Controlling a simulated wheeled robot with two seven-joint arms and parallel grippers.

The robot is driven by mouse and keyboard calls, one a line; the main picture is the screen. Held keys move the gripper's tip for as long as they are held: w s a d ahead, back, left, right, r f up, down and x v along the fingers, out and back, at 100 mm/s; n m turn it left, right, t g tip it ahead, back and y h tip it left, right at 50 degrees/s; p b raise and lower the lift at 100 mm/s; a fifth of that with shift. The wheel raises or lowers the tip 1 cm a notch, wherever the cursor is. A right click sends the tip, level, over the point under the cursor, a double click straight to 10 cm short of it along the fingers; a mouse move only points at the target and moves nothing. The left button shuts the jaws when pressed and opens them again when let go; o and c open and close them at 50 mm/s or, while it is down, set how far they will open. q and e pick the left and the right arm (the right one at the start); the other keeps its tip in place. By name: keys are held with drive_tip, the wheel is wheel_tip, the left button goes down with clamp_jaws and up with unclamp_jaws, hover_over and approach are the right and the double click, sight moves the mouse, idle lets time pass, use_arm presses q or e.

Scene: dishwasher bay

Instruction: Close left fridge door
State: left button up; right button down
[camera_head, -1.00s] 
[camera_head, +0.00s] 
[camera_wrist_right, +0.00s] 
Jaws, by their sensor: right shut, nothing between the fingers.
::::::::::
__Exercise description__
Reproduce the entire listing word for word.

__Reply to the task__
Controlling a simulated wheeled robot with two seven-joint arms and parallel grippers.

The robot is driven by mouse and keyboard calls, one a line; the main picture is the screen. Held keys move the gripper's tip for as long as they are held: w s a d ahead, back, left, right, r f up, down and x v along the fingers, out and back, at 100 mm/s; n m turn it left, right, t g tip it ahead, back and y h tip it left, right at 50 degrees/s; p b raise and lower the lift at 100 mm/s; a fifth of that with shift. The wheel raises or lowers the tip 1 cm a notch, wherever the cursor is. A right click sends the tip, level, over the point under the cursor, a double click straight to 10 cm short of it along the fingers; a mouse move only points at the target and moves nothing. The left button shuts the jaws when pressed and opens them again when let go; o and c open and close them at 50 mm/s or, while it is down, set how far they will open. q and e pick the left and the right arm (the right one at the start); the other keeps its tip in place. By name: keys are held with drive_tip, the wheel is wheel_tip, the left button goes down with clamp_jaws and up with unclamp_jaws, hover_over and approach are the right and the double click, sight moves the mouse, idle lets time pass, use_arm presses q or e.

Scene: dishwasher bay

Instruction: Close left fridge door
State: left button up; right button down
[camera_head, -1.00s] 
[camera_head, +0.00s] 
[camera_wrist_right, +0.00s] 
Jaws, by their sensor: right shut, nothing between the fingers.

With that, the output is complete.